Yuan Xiaochao was only known as an Olympic-winning wushu master when he was cast in Stephen Fung’s Tai Chi 0. His inexperience with acting is apparent on this first film, yet no one can doubt the energy his body emanates whenever he performs fight scenes. The movie tells the story of a young boy who sets foot on a strange village to study top secret martial arts only the townspeople have the privilege to learn. What sets the film (and the next one after it) apart from the rest of the various martial arts film out there is the integration of Steampunk elements.
While the ‘Steampunk-ness’ of Tai Chi 0 feels rather forced, using only the steam-and-cog technology for the sake of aesthetics alone, it has managed to inspire well-produced set pieces and a few exciting fight scenes to keep the audience all worked up. Alas, this first film is filled with too much distracting, self-aware humor that at times it feels as if it does not take itself quite seriously, considering its scale. There's an amusing scene here, though, involving the lead character trying to take a block of fresh tofu from his opponent.

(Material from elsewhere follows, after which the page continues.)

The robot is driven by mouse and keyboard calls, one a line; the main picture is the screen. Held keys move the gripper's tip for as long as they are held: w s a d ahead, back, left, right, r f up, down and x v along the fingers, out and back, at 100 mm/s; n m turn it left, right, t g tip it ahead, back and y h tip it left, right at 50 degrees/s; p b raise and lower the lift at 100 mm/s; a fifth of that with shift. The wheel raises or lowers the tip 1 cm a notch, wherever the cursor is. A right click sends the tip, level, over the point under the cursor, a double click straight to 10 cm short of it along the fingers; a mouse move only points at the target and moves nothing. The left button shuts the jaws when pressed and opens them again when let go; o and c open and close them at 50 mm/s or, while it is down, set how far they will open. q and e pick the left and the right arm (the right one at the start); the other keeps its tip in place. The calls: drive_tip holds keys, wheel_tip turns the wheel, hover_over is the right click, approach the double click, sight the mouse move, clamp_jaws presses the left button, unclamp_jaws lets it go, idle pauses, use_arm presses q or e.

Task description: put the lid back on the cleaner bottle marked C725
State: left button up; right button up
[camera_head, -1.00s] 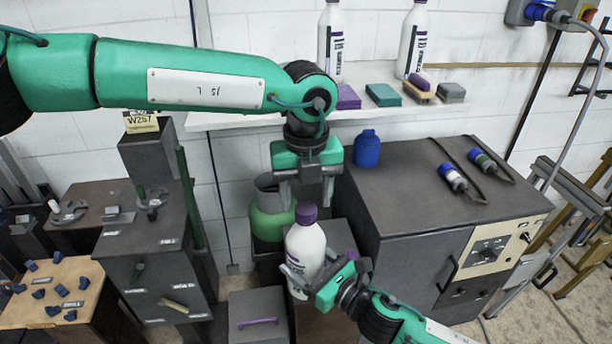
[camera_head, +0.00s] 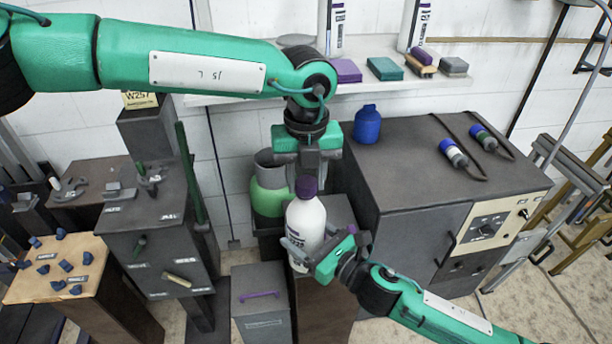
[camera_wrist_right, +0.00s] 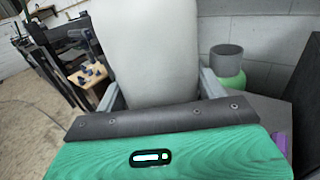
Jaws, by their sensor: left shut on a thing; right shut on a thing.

Then came Tai Chi Hero, which still retains the usual meta-humor the first one utilizes quite badly. It’s a better film compared to Zero, and it’s where Yuan Xiaochao showcases his moves and physical form which made him well-known during the wushu exhibitions he competed in. He succeeds, fortunately, thanks to the welcome development his character has undergone since the first movie.
This time, Tai Chi Hero effectively integrates the Steampunk elements with martial arts, and I like how the aesthetics doesn’t feel forced anymore. The first half will probably bore those who felt disappointed with Zero, but once it starts to take itself seriously after its first hour, they’re in for a couple of unforgettable action sequences. Sure, there are explosions, scenes of destruction brought about by technology present within the movie’s fictionalized world, but how refreshing it is to see this second movie end with a good old-fashioned fight scene, one of the most well-executed ones in recent memory, to be honest.
|Impossible to get a good screenshot, though. They're too fast.|
If what you need is mindless entertainment, the Tai Chi duology aims to satisfy. Sure, it doesn’t take itself seriously, and the acting skills of a few cast members (particularly the foreigners, as usual) might put you off, but it’s still one heck of a ride from start to finish.